Ever since MS Dhoni called time on his Test career, the Indian selectors have been busy trying to fill in the void. They've tried Wriddhiman Saha who did quite an impressive job in the longest format. Then, we saw the ascension of Dinesh Karthik to the Indian team. And now, young Rishabh Pant is being looked upon as Dhoni's worthy successor behind the stumps.
Amongst the available options, Dhoni, himself, had backed Pant as his potential successor when he dropped himself from the Indian squad for the Twenty20 International (T20I) series against Australia last November.

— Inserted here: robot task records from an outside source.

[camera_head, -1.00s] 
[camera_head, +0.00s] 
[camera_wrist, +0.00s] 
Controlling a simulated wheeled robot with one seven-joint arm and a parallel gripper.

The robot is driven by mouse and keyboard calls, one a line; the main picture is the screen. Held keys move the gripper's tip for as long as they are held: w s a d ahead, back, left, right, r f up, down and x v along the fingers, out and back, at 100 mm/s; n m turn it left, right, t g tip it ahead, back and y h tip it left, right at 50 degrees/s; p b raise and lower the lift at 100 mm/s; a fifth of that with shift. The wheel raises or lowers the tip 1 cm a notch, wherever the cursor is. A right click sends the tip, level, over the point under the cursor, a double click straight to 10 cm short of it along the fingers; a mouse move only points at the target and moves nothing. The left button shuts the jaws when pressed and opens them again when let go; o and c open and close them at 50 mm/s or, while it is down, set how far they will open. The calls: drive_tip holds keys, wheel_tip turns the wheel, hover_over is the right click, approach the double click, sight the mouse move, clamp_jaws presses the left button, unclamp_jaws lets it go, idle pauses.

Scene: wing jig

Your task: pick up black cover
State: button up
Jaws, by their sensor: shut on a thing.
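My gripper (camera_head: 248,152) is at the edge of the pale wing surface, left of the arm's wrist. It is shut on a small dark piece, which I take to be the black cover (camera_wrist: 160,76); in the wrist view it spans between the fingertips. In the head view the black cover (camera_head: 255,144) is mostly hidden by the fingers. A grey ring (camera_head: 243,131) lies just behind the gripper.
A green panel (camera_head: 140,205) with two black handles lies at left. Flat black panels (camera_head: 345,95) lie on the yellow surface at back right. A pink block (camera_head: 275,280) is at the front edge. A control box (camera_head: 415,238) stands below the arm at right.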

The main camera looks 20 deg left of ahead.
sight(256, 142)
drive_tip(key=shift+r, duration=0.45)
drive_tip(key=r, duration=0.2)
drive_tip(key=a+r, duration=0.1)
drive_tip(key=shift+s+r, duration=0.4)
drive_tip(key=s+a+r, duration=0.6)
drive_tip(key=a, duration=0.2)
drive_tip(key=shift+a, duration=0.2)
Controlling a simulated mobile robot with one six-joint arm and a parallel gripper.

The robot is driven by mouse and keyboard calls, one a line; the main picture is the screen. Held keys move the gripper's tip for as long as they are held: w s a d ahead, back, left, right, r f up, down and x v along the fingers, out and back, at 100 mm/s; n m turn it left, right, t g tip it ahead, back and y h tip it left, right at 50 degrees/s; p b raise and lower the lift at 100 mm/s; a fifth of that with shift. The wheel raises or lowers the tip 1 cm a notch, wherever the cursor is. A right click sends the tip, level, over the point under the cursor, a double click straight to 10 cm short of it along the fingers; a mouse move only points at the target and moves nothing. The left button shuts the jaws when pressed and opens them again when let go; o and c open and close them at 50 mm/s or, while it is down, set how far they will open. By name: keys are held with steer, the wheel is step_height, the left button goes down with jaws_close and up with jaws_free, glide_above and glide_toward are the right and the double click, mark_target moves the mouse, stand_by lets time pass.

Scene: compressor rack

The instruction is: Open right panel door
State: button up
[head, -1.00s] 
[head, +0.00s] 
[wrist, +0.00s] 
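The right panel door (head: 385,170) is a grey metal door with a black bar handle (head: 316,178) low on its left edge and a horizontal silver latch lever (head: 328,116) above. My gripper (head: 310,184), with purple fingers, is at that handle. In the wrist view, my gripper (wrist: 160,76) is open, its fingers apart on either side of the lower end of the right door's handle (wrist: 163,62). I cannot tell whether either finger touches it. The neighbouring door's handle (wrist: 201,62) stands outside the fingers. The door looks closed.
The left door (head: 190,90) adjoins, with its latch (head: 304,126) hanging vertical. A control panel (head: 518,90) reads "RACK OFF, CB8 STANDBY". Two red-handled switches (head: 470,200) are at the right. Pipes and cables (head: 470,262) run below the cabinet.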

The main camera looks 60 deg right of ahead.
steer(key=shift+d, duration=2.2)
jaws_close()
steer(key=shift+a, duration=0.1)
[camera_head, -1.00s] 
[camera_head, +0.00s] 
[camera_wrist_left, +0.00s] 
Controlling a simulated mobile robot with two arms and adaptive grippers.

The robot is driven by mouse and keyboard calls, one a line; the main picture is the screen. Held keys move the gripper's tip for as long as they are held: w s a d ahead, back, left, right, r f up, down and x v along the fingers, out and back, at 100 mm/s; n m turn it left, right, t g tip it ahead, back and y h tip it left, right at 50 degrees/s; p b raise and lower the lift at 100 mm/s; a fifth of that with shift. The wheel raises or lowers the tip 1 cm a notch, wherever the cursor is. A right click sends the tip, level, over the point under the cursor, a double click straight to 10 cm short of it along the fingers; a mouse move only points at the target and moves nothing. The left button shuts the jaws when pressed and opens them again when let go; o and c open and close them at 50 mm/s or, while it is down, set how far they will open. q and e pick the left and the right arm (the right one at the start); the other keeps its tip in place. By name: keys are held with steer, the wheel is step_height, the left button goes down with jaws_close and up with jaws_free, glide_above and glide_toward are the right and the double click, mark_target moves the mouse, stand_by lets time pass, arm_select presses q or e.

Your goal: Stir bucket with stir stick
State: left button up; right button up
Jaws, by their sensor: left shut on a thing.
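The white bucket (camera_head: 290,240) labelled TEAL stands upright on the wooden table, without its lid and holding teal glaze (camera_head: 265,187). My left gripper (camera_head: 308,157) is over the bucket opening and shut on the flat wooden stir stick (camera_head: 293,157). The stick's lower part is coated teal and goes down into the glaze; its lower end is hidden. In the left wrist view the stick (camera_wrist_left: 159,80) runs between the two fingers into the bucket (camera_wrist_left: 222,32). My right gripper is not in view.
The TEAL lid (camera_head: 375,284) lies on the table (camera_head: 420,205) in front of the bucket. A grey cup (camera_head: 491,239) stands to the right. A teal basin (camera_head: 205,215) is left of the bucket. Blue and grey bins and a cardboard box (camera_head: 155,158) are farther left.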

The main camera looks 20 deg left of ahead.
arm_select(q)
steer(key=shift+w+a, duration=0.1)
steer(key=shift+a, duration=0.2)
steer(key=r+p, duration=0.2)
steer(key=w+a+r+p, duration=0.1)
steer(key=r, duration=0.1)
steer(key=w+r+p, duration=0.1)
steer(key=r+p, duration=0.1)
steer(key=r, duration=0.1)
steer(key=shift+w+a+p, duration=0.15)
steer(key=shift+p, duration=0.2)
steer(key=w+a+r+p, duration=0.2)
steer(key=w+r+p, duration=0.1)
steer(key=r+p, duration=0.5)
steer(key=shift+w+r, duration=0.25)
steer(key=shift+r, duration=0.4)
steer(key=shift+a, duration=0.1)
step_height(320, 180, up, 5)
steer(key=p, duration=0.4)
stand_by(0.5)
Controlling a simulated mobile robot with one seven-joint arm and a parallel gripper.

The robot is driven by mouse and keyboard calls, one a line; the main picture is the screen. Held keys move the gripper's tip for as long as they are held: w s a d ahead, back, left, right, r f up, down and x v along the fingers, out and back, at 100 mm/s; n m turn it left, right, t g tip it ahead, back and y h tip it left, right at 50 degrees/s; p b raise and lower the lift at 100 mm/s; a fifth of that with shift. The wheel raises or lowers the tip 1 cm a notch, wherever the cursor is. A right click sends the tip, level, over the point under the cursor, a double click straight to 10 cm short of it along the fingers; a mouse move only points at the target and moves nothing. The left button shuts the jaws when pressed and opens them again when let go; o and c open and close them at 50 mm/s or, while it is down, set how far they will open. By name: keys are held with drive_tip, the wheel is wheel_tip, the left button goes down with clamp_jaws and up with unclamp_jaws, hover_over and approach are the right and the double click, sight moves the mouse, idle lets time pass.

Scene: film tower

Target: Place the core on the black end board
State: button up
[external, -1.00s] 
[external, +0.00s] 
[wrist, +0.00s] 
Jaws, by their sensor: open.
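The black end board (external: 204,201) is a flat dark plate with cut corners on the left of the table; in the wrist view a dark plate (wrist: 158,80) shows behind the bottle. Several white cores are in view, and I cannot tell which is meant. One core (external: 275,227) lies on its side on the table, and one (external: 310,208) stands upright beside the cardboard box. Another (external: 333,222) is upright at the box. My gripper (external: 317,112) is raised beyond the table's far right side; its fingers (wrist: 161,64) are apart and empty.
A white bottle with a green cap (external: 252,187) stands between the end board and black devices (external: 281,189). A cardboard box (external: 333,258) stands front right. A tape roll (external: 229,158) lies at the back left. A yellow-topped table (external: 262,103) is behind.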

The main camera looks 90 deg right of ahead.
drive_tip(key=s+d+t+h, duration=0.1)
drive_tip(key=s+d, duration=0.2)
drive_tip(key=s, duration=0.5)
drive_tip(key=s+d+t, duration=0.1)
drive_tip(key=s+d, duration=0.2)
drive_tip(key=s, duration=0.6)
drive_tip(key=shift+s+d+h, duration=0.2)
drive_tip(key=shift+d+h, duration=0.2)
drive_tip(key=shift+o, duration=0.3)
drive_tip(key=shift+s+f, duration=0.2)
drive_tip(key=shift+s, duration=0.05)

For a man who considers Dhoni his idol, Pant appeared to have thrived in the limited opportunities he has got in the Indian team so far.
His batting prowess surely makes him a valuable addition to the Indian team down the order. But, sadly, the same can't be said about his wicket-keeping skills. At the age of just 21, Pant is still young and continues to learn the art of wicket-keeping. However, with the ICC World Cup around the corner, the margin for error is very low for the youngster.
While many have advocated Pant's case in the recent past, the 4th One-Day International (ODI) between India and Australia gave a stark reminder why he is still a work in progress as far as wicket-keeping is concerned. The clash in Mohali saw India losing, what is being deemed as an unlosable game, as Australia chased down the fifth-highest target (359 runs) in ODI cricket.
From misreading the conditions to missing key chances, there were a flurry of mistakes Indian cricket team find themselves pondering over as Aussies fought back from being 0-2 to 2-2 in the five-match series. While Kedar Jadhav missed a tough chance at deep midwicket in the 47th over, Shikhar Dhawan put down an absolute dolly at mid-off in the same over. However, amongst the lost opportunities, Pant's blunders were arguably the ones that ended up hurting India's chances the most at the Punjab Cricket Association stadium.
In the 39th over, Peter Handscomb had already notched up his maiden ODI hundred and was eager to take the momentum away from India when he decided to step out of the crease, looking for a big shot. Realising Handscomb's intentions, Kuldeep Yadav shortened his length and ensured the batsman missed the ball. But, it was Pant's inability to collect the ball cleanly to effect the stumping that gave a crucial lifeline to Handscomb as Kuldeep and a packed Mohali stadium watched in disbelief.
Pant's mistakes...!! pic.twitter.com/qyo9Kpkdox— Vidshots (@Vidshots1) March 10, 2019
But, it was the 44th over that left the Indian team, owing to Pant's blunders, completely red-faced. The first delivery of Yuzvendra Chahal's over saw Pant fluffing another stumping opportunity that could've surely sent dangerous-looking Turner back into the hut. Disheartened by the lost chance, Chahal bowled the third delivery right into the blockhole as Alex Carey just about managed to squeeze it away from the stumps. But, Pant's effort to pull-off Dhoni's 'No Look' throw converted a dot ball into a single.
October 26, 2016
The fourth delivery of the same over saw Turner charging down the track only to get beaten wide outside the off-stump. Making amends for his mistake, Pant successfully managed to grab the ball this time around and jumped in appeal for a potential caught behind dismissal. Pant's confidence that the Aussie had edged the ball convinced Virat Kohli to review and even as the replays showed a noticeable spike on 'Ultra-Edge', the third umpire deemed it not out and called for a wide.
While Pant should hardly be blamed for the last opportunity as there was actually a spike in replays, the other three blunders undoubtedly proved costly for his team's chances to win the game and seal the series. Though Pant is still young and needs time to establish himself as India's go-to wicket-keeper, the left-hander must learn to work on his strengths rather than copying Dhoni's artistry with the gloves.
In the two stumping opportunities he missed, Pant was so eager to whip the bails off that he almost forgot to collect it in the first place. Dhoni's lightening quick glovework is a technique derived through impeccable hand-eye coordination, developed over years of hard work. Similarly, when Pant tried to pull off Dhoni's 'No Look' throw, he looked very casual - something that further evoked a strong reaction from his captain on the field.
It's one thing to idolise someone, but, to become like them, is an uphill battle that takes time. Pant might have pulled off Dhoni's unorthodox style of wicket-keeping a million times in the practice sessions. But if you can't do it correctly in crunch situations during a key clash, then, the wise thing would be to stick to the basics, rather than being flamboyant - a lesson Pant must learn to live up to his billing as Dhoni's successor behind the stumps.